Expanding Beyond Solar
While utility-scale solar remains Built Robotics’ primary focus today, the company sees broader opportunities emerging across infrastructure development.
“Our mission is to build the robots that build the world,” Ahmed said.
“Our current products are trenching and pile driving, but through this research collaboration and the development of a more comprehensive field dataset, we plan to expand to more complex construction activities including pre-drill, site preparation, and material handling, while also broadening to adjacent applications such as data centers, advanced manufacturing, and battery storage.”
That broader vision reflects growing pressure across the construction industry to address labor shortages, accelerate infrastructure delivery, and improve jobsite safety simultaneously.

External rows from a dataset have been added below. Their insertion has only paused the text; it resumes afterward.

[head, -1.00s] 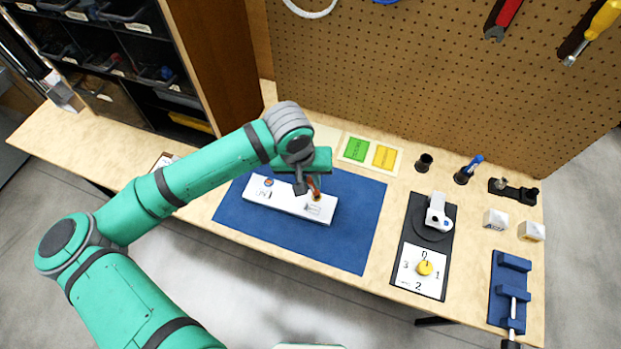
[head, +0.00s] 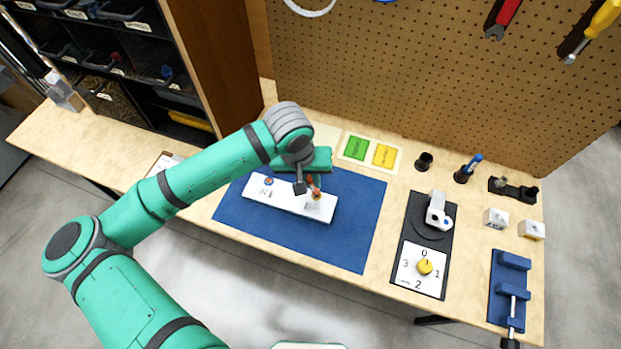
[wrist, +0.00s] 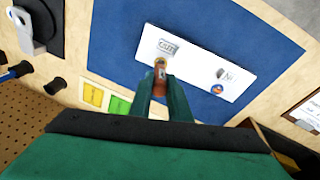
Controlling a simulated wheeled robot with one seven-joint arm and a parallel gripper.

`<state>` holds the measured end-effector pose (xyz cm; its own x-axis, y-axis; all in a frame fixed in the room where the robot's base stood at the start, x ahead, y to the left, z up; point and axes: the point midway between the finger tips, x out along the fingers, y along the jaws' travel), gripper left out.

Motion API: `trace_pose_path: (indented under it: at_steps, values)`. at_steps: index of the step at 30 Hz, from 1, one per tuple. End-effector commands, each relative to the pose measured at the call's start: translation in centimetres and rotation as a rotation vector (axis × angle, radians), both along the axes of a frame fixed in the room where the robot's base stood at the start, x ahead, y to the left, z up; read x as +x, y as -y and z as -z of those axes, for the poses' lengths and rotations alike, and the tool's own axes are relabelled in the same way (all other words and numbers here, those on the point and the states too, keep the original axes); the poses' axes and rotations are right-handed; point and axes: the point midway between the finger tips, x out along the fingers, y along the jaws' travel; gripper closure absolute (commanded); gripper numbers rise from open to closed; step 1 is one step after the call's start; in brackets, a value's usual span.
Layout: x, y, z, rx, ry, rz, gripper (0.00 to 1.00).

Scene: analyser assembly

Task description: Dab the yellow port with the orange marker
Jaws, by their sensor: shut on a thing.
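My gripper (head: 313,181) is shut on the orange marker (wrist: 160,68), which shows between the fingers (wrist: 166,92) in the wrist view. The marker points down at the OUT end of a white block (head: 273,201) lying on a blue mat (head: 345,245). I cannot tell whether its tip touches the block. The white block also shows in the wrist view (wrist: 192,66), with an OUT label and an IN label. A round orange and blue port (wrist: 217,89) sits by the IN label. I cannot make out a yellow port; the marker and fingers cover the spot by OUT.
Green (head: 356,148) and yellow (head: 384,154) pads lie behind the mat. An empty dark holder (head: 424,162) and one with a blue marker (head: 468,170) stand at the back right. A dial plate (head: 419,270) and a blue vise (head: 510,290) are to the right.

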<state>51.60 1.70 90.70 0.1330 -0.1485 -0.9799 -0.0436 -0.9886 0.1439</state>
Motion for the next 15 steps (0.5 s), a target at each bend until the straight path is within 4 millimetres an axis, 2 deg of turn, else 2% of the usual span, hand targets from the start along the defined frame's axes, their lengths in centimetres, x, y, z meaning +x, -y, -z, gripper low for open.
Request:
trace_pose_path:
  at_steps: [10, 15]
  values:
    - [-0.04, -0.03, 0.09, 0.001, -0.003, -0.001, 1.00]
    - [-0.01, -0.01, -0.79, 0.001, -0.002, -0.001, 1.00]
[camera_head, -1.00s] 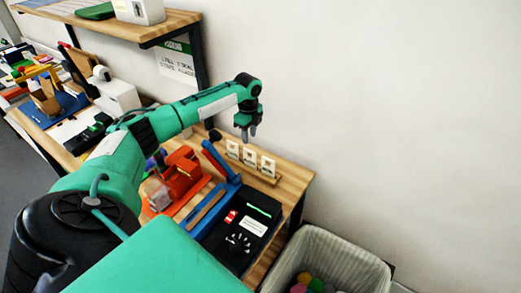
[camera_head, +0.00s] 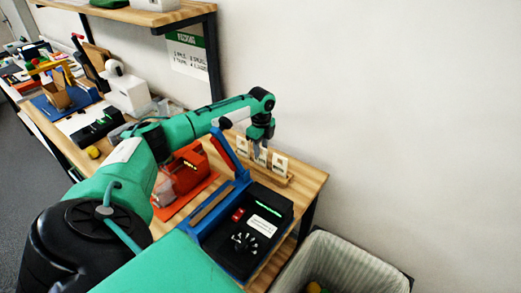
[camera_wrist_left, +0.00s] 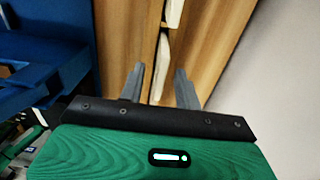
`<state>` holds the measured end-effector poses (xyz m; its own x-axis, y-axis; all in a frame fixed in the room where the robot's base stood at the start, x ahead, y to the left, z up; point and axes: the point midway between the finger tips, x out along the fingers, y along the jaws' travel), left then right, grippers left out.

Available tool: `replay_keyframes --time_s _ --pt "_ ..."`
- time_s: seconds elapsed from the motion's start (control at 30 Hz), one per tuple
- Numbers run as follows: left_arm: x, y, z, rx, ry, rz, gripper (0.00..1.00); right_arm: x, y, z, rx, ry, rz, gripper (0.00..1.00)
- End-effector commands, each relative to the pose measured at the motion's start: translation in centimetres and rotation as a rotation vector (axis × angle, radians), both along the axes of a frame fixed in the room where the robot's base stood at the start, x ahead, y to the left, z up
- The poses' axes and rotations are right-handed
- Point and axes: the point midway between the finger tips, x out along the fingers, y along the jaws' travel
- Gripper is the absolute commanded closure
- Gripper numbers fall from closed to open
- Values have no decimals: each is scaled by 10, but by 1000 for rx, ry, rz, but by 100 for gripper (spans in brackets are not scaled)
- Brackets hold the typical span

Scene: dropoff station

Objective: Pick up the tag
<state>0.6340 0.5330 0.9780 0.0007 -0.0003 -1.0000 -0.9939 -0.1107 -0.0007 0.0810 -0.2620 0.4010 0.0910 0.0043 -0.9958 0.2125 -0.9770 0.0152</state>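White tags stand upright in a row in a wooden holder (camera_head: 284,181) near the table's back right edge: a right tag (camera_head: 280,166), a middle tag (camera_head: 260,160) and a left tag (camera_head: 242,147). My left gripper (camera_head: 262,151) points down over the row, close to the middle tag and partly covering it. In the left wrist view its two fingers (camera_wrist_left: 158,80) are apart. A white tag edge (camera_wrist_left: 160,68) shows between them, and another tag (camera_wrist_left: 172,12) lies farther up. I cannot tell whether the fingers touch the tag. My right gripper is out of view.
A blue-framed device with a black panel (camera_head: 254,226) stands in front of the holder. An orange machine (camera_head: 182,172) is to its left. A lined bin (camera_head: 345,262) stands off the table's right end. A shelf (camera_head: 150,17) hangs at upper left.

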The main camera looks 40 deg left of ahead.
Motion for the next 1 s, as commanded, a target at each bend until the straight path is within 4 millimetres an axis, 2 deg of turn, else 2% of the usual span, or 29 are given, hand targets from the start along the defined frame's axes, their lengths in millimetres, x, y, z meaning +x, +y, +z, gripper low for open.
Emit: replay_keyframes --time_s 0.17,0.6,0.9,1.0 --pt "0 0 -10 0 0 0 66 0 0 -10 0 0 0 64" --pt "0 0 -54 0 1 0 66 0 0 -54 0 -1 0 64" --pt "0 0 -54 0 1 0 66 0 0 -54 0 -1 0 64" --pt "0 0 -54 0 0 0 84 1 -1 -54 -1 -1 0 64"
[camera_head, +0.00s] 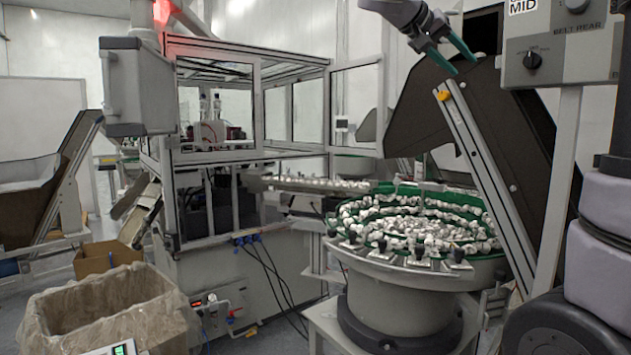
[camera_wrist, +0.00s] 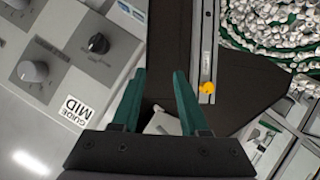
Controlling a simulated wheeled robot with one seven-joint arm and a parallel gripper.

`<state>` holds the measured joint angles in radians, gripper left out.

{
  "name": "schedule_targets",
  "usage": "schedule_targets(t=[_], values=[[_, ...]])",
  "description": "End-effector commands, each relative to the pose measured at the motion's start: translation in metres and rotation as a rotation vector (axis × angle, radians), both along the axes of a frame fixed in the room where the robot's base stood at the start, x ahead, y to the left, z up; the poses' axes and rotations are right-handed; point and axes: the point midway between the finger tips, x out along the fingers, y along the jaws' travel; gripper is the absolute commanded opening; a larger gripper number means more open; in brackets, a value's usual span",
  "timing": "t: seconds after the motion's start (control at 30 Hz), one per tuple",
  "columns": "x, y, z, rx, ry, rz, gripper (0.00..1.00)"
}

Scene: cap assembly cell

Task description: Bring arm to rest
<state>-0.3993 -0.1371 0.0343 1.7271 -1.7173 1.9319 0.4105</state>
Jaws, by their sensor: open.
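My gripper (camera_head: 452,62) is at the top right of the head view, raised in front of the dark elevator housing and left of the grey control box. Its two green fingers point down and to the right. In the wrist view my gripper (camera_wrist: 158,92) shows both green fingers apart, with nothing held between them. It touches nothing that I can see.
The grey control box (camera_head: 561,48) with knobs is close on the right; it also shows in the wrist view (camera_wrist: 60,50). A round feeder bowl (camera_head: 395,285) full of white caps stands below. A slanted metal rail (camera_head: 487,190) with a yellow knob is near. A lined carton (camera_head: 110,310) stands at lower left.

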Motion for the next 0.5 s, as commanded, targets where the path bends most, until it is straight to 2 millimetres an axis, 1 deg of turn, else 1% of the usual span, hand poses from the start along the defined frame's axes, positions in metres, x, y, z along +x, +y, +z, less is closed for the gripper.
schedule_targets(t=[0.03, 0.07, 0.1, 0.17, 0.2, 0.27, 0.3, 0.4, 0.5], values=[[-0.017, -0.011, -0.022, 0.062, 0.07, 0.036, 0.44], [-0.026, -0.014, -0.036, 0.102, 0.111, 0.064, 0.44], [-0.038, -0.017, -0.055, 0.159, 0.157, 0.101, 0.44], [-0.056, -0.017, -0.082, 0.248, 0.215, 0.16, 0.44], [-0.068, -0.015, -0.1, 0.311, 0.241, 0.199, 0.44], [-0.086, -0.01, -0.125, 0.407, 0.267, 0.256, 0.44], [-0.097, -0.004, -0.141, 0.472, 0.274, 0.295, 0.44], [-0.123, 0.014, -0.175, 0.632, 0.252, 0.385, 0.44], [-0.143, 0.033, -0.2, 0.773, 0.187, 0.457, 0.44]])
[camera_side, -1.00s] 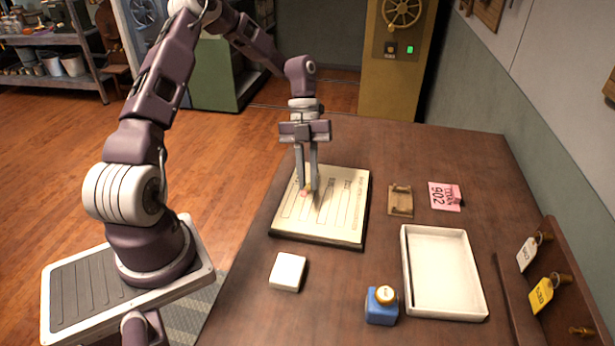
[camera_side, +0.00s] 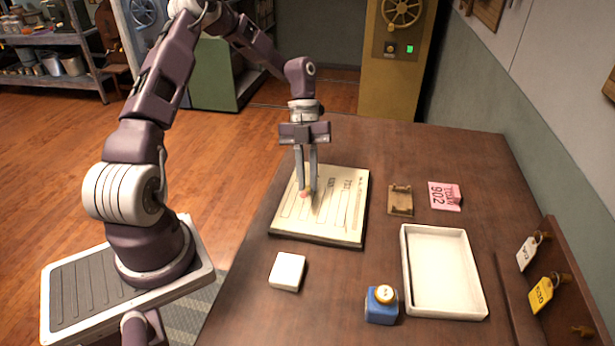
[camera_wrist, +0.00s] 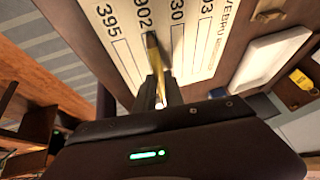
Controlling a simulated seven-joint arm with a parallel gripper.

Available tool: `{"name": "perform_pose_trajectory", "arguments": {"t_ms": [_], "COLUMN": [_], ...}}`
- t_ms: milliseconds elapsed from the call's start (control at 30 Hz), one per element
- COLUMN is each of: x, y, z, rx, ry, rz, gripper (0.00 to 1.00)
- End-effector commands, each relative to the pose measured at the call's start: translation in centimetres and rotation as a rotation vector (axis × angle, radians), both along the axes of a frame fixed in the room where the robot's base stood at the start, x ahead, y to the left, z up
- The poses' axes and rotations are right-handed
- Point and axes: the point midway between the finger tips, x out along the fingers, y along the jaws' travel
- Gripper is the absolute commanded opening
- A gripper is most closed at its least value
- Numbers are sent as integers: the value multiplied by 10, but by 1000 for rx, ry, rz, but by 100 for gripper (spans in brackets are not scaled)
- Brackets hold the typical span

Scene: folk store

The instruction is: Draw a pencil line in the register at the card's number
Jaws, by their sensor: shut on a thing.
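The register (camera_side: 345,222) lies flat on the table as a pale sheet with printed numbers and long boxes. It also fills the top of the wrist view (camera_wrist: 200,62), where 395 and 902 are readable. The pink card (camera_side: 445,196) lies to its right and reads 902. My gripper (camera_side: 307,190) is above the register, its fingers shut on a yellow pencil (camera_wrist: 152,48). The pencil points down, its far end by the box under 902. Its pinkish end shows in the side view. I cannot tell if the tip touches the paper or if a line is there.
A small wooden holder (camera_side: 401,200) lies between register and card. A white tray (camera_side: 408,275), a blue bottle (camera_side: 381,310) and a white block (camera_side: 287,271) stand nearer the front. Tags (camera_side: 541,294) hang on a rack at right. The table behind the register is clear.

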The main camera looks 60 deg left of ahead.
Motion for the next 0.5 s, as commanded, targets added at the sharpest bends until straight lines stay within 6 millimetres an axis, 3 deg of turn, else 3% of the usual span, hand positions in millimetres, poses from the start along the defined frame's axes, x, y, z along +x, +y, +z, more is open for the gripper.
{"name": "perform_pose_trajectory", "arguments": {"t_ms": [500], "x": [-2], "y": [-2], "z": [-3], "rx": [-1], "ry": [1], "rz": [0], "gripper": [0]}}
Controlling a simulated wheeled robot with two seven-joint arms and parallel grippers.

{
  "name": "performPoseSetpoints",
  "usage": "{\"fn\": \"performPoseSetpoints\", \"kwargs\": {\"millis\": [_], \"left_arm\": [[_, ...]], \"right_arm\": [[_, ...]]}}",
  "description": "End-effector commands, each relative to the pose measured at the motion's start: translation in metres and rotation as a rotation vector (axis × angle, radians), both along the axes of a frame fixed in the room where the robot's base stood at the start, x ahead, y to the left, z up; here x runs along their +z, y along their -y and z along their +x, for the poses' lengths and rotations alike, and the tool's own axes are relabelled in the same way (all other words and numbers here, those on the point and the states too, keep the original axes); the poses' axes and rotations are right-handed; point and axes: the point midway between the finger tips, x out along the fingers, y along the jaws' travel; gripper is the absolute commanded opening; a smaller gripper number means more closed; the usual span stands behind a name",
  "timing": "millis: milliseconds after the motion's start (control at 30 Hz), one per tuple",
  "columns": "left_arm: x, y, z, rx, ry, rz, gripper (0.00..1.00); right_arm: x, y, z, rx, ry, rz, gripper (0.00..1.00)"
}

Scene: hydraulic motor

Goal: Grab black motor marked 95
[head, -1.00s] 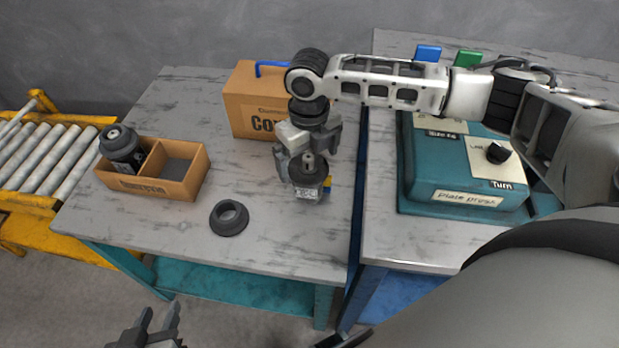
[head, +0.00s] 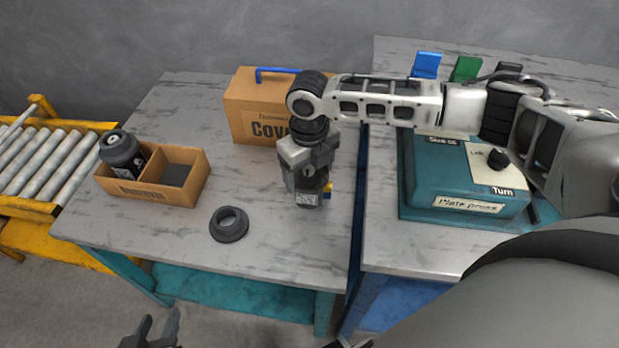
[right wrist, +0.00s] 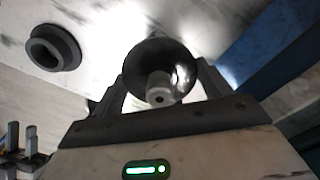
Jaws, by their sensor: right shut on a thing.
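A dark motor (head: 308,198) with a pale label stands upright on the grey table. The label's number is too small to read. My right gripper (head: 309,178) points down from above and is shut on this motor. In the right wrist view, the motor's round dark top and grey shaft (right wrist: 159,88) sit between the two fingers (right wrist: 160,95). My left gripper (head: 150,331) is at the bottom edge of the head view, its fingers apart and empty, away from the table. Another dark motor (head: 122,154) stands in the left compartment of an orange-brown tray (head: 155,193).
A dark ring (head: 229,235) lies on the table left of the held motor. A cardboard box (head: 245,115) with a blue handle stands behind. A teal plate press (head: 425,190) is on the right table. A roller conveyor (head: 50,165) is at far left.

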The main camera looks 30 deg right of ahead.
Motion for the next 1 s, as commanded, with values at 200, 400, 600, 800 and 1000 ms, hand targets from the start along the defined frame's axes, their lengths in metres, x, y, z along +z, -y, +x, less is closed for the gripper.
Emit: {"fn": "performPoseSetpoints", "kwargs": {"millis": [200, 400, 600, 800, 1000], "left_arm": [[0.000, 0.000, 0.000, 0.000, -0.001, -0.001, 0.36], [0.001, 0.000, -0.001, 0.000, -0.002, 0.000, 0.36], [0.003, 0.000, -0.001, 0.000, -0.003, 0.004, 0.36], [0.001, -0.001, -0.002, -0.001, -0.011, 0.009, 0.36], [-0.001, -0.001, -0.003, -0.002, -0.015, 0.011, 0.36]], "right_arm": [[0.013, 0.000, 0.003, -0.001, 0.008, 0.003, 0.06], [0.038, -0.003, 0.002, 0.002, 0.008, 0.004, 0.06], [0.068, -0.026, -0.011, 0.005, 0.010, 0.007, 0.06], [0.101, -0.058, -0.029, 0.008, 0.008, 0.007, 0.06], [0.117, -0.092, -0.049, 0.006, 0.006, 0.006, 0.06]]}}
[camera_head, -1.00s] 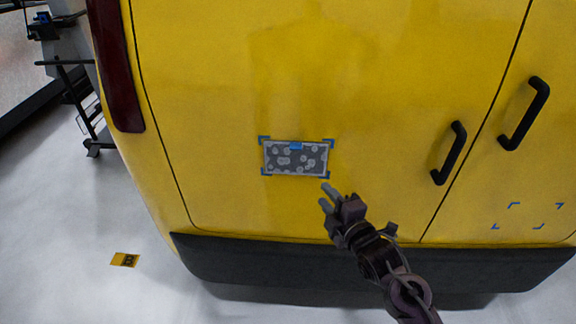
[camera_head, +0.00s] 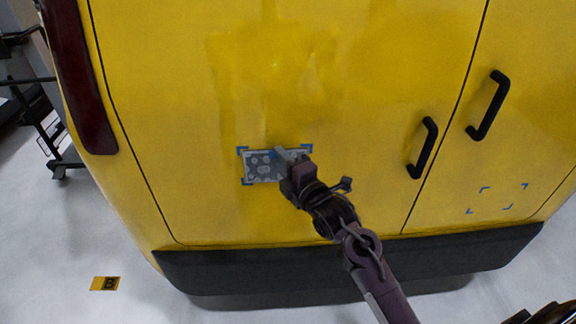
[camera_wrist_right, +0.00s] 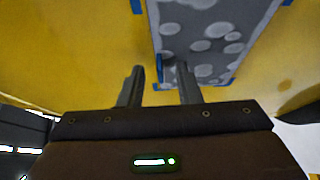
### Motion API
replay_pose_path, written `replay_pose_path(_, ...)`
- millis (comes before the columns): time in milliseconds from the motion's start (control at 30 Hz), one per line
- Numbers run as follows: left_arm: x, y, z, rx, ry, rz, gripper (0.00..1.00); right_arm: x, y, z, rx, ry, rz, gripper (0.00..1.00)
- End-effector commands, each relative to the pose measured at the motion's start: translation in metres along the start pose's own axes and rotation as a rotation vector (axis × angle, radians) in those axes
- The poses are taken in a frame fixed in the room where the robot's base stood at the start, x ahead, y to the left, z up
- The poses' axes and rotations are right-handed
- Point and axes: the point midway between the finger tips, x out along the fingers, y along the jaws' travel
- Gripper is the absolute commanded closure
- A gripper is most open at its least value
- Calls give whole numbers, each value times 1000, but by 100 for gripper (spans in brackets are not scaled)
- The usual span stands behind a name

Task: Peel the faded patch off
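The faded patch (camera_head: 262,168) is a grey rectangle with pale round spots, flat on the yellow van door, framed by blue corner marks. A small blue tab (camera_head: 274,155) shows at its top edge. My right gripper (camera_head: 288,153) is in front of the patch and hides its right part. In the right wrist view the patch (camera_wrist_right: 205,32) lies ahead, and the two fingers (camera_wrist_right: 160,72) stand apart with the blue tab (camera_wrist_right: 159,66) seen between their tips. Whether they touch it I cannot tell. My left gripper is not in view.
The yellow van door (camera_head: 330,70) carries two black handles (camera_head: 423,148) (camera_head: 487,105) to the right. Empty blue corner marks (camera_head: 497,198) show at the right. A black bumper (camera_head: 220,272) runs below. A yellow floor marker (camera_head: 105,283) lies at lower left.

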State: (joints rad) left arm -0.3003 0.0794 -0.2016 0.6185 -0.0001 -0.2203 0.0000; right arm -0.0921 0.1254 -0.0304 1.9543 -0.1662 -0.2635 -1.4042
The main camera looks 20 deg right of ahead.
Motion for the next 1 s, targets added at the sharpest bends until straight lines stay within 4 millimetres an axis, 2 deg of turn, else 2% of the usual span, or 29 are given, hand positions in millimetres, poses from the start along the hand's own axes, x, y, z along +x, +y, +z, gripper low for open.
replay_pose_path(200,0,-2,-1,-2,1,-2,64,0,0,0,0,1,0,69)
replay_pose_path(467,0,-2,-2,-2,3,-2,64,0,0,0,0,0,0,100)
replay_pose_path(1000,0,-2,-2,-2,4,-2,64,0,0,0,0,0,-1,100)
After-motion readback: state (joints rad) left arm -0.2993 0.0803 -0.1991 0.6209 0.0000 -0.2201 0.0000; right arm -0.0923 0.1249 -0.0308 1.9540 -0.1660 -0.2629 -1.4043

A New Era for Construction Technology
For Built Robotics, the growing acceptance of physical AI reflects a dramatic shift in construction over the past several years.
“There has been a tremendous shift in construction within the past five years,” Ahmed said. “What was once theory has now been proven in application after application as useful — and safer — than the ways we did it before.”
As infrastructure demand continues rising globally, autonomous construction systems are increasingly being viewed not as experimental technology, but as practical tools for helping the industry meet future needs safely and efficiently.
“Physical AI is the next evolution in helping construction address a growing workforce gap and a backlog of infrastructure projects,” Ahmed said.
As Built Robotics continues evolving from robotic automation provider to broader physical AI platform, its collaboration with Penn Engineering’s xLAB offers a glimpse into how the next generation of intelligent infrastructure systems may be designed, validated, and deployed in the real world.